* [Required work]: Write out all of the entries that follow, word for word, but skip the pictures.
# Start of Task material
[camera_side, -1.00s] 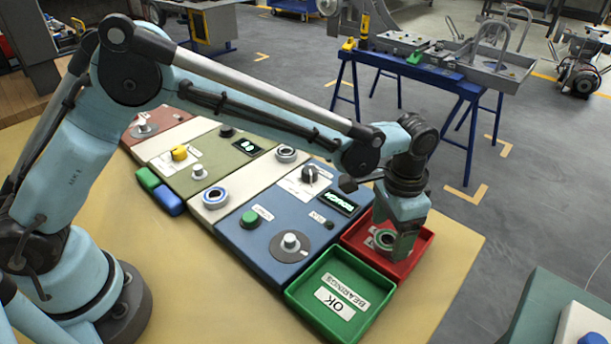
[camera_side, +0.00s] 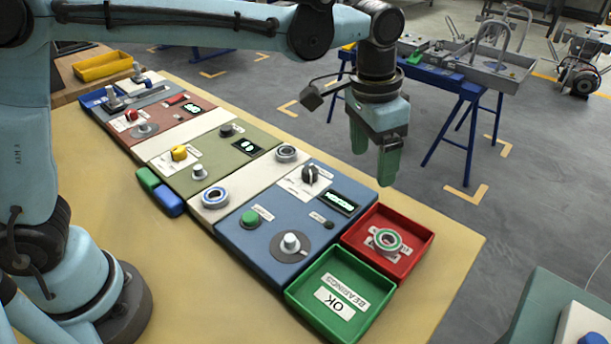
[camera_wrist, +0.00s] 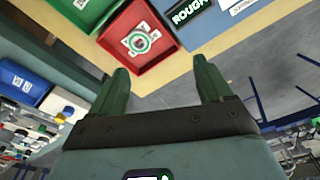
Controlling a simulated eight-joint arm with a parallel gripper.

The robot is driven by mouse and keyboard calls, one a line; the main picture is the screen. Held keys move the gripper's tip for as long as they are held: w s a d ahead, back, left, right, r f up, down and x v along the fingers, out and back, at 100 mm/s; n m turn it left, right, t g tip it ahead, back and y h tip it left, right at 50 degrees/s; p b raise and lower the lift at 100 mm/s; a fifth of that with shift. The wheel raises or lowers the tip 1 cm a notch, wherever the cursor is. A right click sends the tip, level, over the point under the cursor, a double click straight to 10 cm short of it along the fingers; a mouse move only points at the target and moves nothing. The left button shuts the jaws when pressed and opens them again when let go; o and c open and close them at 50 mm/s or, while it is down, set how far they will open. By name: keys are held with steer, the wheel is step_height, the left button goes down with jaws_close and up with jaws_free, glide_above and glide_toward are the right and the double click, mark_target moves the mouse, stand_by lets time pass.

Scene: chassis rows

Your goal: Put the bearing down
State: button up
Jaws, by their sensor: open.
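A bearing (camera_side: 387,241), a metal ring with a green band, lies in the red tray (camera_side: 428,243) at the right end of the row of panels. It also shows in the wrist view (camera_wrist: 142,41), inside the red tray (camera_wrist: 165,47). My gripper (camera_side: 385,178) is open and empty, raised well above the tray and apart from the bearing. Its two green fingers (camera_wrist: 160,80) stand apart in the wrist view with nothing between them.
A green tray (camera_side: 298,298) labelled OK and BEARINGS adjoins the red tray. A blue panel (camera_side: 256,220) with knobs and a lit display stands beside them. Other bearings (camera_side: 215,197) (camera_side: 287,153) sit on pale strips between panels. A blue trestle (camera_side: 460,110) stands behind.

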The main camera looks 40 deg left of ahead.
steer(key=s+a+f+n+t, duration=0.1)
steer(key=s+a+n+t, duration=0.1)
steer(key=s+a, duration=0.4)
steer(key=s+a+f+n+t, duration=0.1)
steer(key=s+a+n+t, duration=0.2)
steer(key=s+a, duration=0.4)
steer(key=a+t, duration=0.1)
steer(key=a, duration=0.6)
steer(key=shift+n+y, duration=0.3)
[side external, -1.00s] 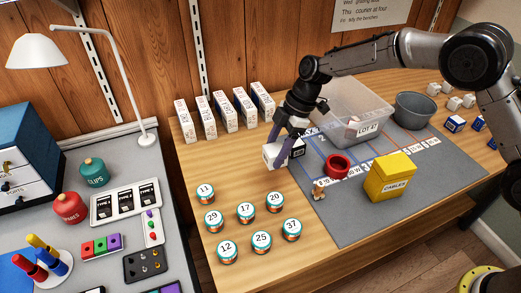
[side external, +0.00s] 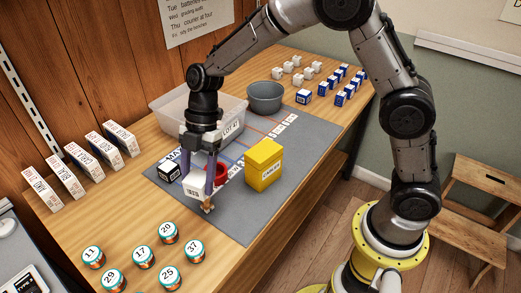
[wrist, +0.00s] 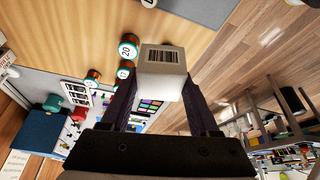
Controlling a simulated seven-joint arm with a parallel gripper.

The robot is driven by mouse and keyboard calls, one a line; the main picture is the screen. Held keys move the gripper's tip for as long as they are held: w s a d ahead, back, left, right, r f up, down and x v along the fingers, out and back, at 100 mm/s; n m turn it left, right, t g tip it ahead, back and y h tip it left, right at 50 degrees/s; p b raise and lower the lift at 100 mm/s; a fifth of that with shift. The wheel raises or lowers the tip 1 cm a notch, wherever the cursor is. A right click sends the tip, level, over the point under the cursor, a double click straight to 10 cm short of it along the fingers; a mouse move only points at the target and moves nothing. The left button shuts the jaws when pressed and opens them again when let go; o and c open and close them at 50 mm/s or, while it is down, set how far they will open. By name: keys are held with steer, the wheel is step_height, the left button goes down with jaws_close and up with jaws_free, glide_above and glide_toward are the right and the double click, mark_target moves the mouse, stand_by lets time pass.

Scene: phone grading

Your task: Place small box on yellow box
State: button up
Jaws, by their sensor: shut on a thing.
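The small white box (side external: 194,187) with a barcode label is between the fingers of my gripper (side external: 198,180), which is shut on it. In the wrist view the white box (wrist: 162,80) is gripped between both dark fingers (wrist: 160,100), and the table looks well below it. The yellow box (side external: 262,165), labelled CABLES, stands upright on the grey mat (side external: 285,168), to the right of my gripper and apart from it. Its flat top is clear. The yellow box is not seen in the wrist view.
A dark box (side external: 168,171) stands just left of my gripper. A red ring-shaped dish (side external: 221,174) lies between it and the yellow box. A small brown figure (side external: 207,208) is just in front. A clear bin (side external: 235,112) and grey bowl (side external: 265,97) are behind. Numbered tins (side external: 143,256) stand front left.

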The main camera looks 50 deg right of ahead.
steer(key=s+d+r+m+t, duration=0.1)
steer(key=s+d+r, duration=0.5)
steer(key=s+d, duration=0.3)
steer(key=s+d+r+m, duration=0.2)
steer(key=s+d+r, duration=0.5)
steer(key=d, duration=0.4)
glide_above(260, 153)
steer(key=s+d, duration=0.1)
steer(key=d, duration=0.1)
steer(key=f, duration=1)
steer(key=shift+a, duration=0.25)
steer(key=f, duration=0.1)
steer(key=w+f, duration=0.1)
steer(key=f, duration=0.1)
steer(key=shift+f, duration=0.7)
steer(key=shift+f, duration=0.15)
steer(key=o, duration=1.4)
# End of Task material
* [Output below]:
[camera_side, -1.00s] 
[camera_side, +0.00s] 
[camera_wrist, +0.00s] 
Controlling a simulated eight-joint arm with a parallel gripper.

The robot is driven by mouse and keyboard calls, one a line; the main picture is the screen. Held keys move the gripper's tip for as long as they are held: w s a d ahead, back, left, right, r f up, down and x v along the fingers, out and back, at 100 mm/s; n m turn it left, right, t g tip it ahead, back and y h tip it left, right at 50 degrees/s; p b raise and lower the lift at 100 mm/s; a fifth of that with shift. The wheel raises or lowers the tip 1 cm a notch, wherever the cursor is. A right click sends the tip, level, over the point under the cursor, a double click straight to 10 cm short of it along the fingers; a mouse move only points at the target and moves nothing. The left button shuts the jaws when pressed and opens them again when let go; o and c open and close them at 50 mm/s or, while it is down, set how far they will open. By name: keys are held with steer, the wheel is step_height, the left button goes down with jaws_close and up with jaws_free, glide_above and glide_toward are the right and the double click, mark_target moves the mouse, stand_by lets time pass.

Scene: chassis rows

Your goal: Put the bearing down
State: button up
Jaws, by their sensor: open.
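A bearing (camera_side: 387,241), a metal ring with a green band, lies in the red tray (camera_side: 428,243) at the right end of the row of panels. It also shows in the wrist view (camera_wrist: 142,41), inside the red tray (camera_wrist: 165,47). My gripper (camera_side: 385,178) is open and empty, raised well above the tray and apart from the bearing. Its two green fingers (camera_wrist: 160,80) stand apart in the wrist view with nothing between them.
A green tray (camera_side: 298,298) labelled OK and BEARINGS adjoins the red tray. A blue panel (camera_side: 256,220) with knobs and a lit display stands beside them. Other bearings (camera_side: 215,197) (camera_side: 287,153) sit on pale strips between panels. A blue trestle (camera_side: 460,110) stands behind.

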The main camera looks 40 deg left of ahead.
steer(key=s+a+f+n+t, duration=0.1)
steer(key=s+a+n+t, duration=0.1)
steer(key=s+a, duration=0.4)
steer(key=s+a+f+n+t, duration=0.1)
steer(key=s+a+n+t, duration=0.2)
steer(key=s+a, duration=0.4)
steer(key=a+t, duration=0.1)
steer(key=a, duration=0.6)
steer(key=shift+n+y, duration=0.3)
[side external, -1.00s] 
[side external, +0.00s] 
[wrist, +0.00s] 
Controlling a simulated seven-joint arm with a parallel gripper.

The robot is driven by mouse and keyboard calls, one a line; the main picture is the screen. Held keys move the gripper's tip for as long as they are held: w s a d ahead, back, left, right, r f up, down and x v along the fingers, out and back, at 100 mm/s; n m turn it left, right, t g tip it ahead, back and y h tip it left, right at 50 degrees/s; p b raise and lower the lift at 100 mm/s; a fifth of that with shift. The wheel raises or lowers the tip 1 cm a notch, wherever the cursor is. A right click sends the tip, level, over the point under the cursor, a double click straight to 10 cm short of it along the fingers; a mouse move only points at the target and moves nothing. The left button shuts the jaws when pressed and opens them again when let go; o and c open and close them at 50 mm/s or, while it is down, set how far they will open. By name: keys are held with steer, the wheel is step_height, the left button goes down with jaws_close and up with jaws_free, glide_above and glide_toward are the right and the double click, mark_target moves the mouse, stand_by lets time pass.

Scene: phone grading

Your task: Place small box on yellow box
State: button up
Jaws, by their sensor: shut on a thing.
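The small white box (side external: 194,187) with a barcode label is between the fingers of my gripper (side external: 198,180), which is shut on it. In the wrist view the white box (wrist: 162,80) is gripped between both dark fingers (wrist: 160,100), and the table looks well below it. The yellow box (side external: 262,165), labelled CABLES, stands upright on the grey mat (side external: 285,168), to the right of my gripper and apart from it. Its flat top is clear. The yellow box is not seen in the wrist view.
A dark box (side external: 168,171) stands just left of my gripper. A red ring-shaped dish (side external: 221,174) lies between it and the yellow box. A small brown figure (side external: 207,208) is just in front. A clear bin (side external: 235,112) and grey bowl (side external: 265,97) are behind. Numbered tins (side external: 143,256) stand front left.

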The main camera looks 50 deg right of ahead.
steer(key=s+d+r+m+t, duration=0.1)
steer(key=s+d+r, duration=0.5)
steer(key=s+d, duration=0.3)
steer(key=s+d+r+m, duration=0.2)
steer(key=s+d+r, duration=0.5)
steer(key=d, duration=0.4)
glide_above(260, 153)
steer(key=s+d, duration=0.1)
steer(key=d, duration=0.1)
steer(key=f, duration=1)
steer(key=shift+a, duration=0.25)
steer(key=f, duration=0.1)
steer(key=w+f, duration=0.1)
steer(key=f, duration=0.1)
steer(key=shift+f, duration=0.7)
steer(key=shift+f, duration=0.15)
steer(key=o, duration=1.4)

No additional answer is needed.